Exhibit Your Soft Skills By Telling Stories

One of the most important and political aspects of Oscar campaigning is the effort made to ensure that a film’s acting talent wins over audiences to their nomination cause. For Hollywood, this means participating in talk shows and interviews where actors and actresses are able to showcase themselves as people distinct from their characters. While IT skills and accomplishments are certainly the “core” of your brand, your personality also plays an important role when it comes to marketing yourself to an interviewer. Not only is it important to tell stories during an interview that exhibit your IT skill sets, but also search for stories that will tell an interviewer about your soft skills and personality. For example, to answer an “overcoming obstacles” question, search for a time when your IT skills helped you to overcome a problem, and your easy-going personality kept everyone calm while you worked on the solution. Your hiring manager liking you and wanting to work with you is an important prerequisite to receiving an offer.
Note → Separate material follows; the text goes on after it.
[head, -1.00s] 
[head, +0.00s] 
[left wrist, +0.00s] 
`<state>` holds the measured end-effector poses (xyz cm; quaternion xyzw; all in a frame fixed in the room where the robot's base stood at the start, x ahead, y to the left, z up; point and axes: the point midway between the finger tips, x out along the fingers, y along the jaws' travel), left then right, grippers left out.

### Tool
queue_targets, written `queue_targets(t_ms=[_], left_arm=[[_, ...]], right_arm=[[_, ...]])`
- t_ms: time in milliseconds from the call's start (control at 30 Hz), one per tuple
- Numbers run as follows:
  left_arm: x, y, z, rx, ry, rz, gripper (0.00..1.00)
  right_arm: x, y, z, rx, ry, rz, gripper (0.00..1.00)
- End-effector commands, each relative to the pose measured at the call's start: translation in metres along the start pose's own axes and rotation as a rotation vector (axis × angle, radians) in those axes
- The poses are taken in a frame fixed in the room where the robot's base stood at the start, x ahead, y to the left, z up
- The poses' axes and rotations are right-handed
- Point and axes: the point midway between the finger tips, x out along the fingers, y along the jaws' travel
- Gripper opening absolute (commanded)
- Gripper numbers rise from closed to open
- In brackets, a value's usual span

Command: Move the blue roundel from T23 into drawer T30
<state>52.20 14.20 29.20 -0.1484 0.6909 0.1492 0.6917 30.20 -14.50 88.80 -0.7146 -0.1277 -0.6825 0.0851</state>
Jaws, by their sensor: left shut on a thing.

As with your promotion of IT skills, stick to a few key soft skills that you’d like to highlight in these stories, rather than all of the soft skills you possess. This will leave a stronger impression of who you are in an interviewer’s mind, and give him or her specific qualities to reference when thinking about your conversation.

 

The ultimate goal of your personal brand is to establish for both yourself and others who you are as an IT pro, and to promote yourself to an interviewer with a clear and concise message that rivals and improves upon the efforts of Hollywood. Professionals with a strong personal brand have mastered the “tell me about yourself,” interview opener, and never struggle to share with a friend what they accomplish professionally. One way to get started is to think about how you normally introduce yourself, and build on key qualities from there. Your elevator pitch is like a nominee’s red-carpet speech – it should be well executed, and exude your personal brand. Share what makes you great, and start reaping all of the professional “awards” that the new year has to offer.